Goal of the exercise: Copy exactly, and only, the lines starting at the line with "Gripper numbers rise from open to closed" and ending at the line with "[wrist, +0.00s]". Leave every picture out of the copy.

#####

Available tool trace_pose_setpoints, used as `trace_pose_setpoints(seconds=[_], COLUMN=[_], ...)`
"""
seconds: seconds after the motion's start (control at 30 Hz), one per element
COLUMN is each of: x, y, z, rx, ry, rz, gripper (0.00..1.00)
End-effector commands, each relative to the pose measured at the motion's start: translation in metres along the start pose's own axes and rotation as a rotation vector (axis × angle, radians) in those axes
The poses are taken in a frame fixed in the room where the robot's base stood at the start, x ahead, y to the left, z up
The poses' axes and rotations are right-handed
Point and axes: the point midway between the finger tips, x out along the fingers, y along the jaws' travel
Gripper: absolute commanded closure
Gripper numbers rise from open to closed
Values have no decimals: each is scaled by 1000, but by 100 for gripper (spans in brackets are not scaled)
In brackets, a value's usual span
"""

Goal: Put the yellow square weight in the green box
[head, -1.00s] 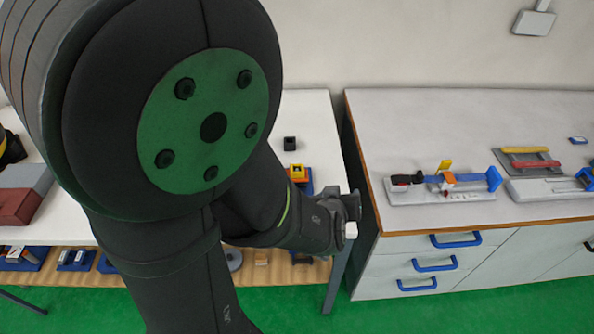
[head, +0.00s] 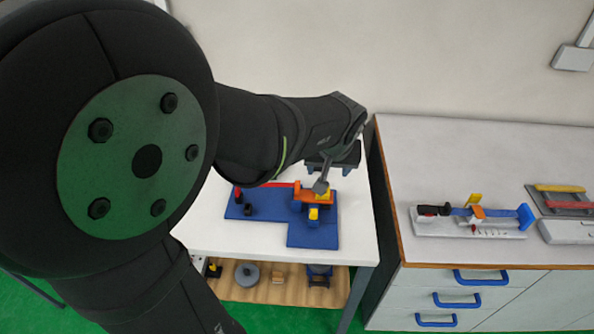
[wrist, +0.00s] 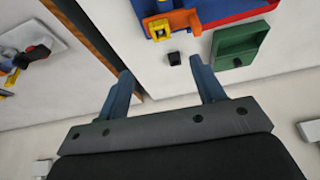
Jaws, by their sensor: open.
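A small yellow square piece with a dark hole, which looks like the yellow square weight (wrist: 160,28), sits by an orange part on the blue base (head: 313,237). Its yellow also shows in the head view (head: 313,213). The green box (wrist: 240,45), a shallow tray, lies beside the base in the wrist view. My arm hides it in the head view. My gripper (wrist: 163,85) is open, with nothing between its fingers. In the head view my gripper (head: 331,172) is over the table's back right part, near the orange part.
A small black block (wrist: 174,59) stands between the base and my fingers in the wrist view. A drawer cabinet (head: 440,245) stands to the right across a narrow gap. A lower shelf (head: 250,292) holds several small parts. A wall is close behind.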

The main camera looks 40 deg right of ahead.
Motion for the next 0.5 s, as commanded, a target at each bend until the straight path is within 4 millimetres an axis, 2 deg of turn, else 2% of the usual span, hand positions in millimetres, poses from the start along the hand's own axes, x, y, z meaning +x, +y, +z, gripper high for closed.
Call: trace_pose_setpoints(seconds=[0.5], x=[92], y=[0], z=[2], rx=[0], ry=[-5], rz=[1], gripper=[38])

#####

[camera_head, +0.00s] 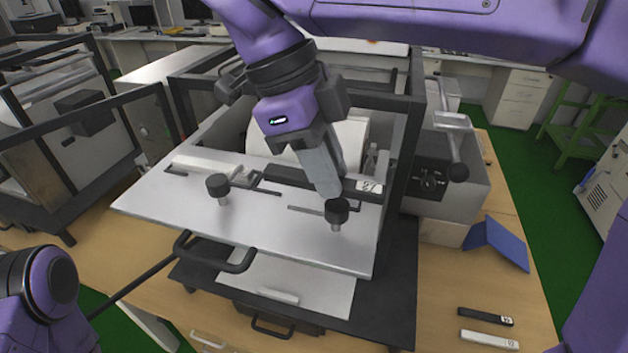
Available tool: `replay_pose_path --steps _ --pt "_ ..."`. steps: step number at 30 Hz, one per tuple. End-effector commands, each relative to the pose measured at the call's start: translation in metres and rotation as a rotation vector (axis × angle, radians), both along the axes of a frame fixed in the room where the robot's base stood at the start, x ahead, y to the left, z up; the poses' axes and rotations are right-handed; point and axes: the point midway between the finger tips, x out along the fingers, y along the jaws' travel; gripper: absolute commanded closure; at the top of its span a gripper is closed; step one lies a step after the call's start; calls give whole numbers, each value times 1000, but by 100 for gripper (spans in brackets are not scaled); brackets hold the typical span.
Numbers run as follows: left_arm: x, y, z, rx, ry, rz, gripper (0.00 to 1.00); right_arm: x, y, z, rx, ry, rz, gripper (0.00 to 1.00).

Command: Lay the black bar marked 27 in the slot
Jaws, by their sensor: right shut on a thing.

#####

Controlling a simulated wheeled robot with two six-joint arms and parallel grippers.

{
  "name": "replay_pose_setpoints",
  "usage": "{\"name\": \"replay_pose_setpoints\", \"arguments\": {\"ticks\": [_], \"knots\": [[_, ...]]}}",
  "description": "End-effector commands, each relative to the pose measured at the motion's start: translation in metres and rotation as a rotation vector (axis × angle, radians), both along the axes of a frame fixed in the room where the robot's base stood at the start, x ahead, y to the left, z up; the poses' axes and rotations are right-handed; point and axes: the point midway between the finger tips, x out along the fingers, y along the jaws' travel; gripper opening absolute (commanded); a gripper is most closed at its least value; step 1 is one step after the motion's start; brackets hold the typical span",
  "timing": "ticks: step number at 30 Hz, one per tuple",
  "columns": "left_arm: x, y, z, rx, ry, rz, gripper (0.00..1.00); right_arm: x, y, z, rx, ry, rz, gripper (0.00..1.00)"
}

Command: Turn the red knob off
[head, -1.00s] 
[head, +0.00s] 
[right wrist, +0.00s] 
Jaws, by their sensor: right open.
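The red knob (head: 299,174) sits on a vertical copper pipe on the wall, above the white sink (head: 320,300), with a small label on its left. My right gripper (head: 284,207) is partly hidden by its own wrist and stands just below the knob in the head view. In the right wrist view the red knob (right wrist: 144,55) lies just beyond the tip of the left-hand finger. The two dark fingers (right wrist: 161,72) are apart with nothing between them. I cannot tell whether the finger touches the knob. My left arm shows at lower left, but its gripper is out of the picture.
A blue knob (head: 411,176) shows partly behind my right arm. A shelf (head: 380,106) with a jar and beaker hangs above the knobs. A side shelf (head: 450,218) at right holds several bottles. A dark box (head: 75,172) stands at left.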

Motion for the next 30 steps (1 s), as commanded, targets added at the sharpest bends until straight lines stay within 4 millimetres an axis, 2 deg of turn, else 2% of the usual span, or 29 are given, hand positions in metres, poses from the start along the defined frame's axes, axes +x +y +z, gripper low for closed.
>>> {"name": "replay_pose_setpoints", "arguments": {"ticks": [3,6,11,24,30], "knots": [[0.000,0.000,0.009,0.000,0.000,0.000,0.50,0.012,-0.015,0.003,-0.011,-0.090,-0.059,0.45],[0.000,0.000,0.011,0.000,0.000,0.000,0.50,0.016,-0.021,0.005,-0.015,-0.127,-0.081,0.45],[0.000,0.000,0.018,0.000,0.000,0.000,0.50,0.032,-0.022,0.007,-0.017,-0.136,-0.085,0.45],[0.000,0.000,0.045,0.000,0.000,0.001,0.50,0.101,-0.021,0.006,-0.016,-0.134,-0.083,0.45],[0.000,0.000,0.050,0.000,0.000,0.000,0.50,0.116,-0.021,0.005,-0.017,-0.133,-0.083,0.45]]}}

#####

Problem solution:
Gripper numbers rise from open to closed
Values have no decimals: each is scaled by 1000, but by 100 for gripper (spans in brackets are not scaled)
In brackets, a value's usual span
"""

Goal: Put the yellow square weight in the green box
[head, -1.00s] 
[head, +0.00s] 
[wrist, +0.00s] 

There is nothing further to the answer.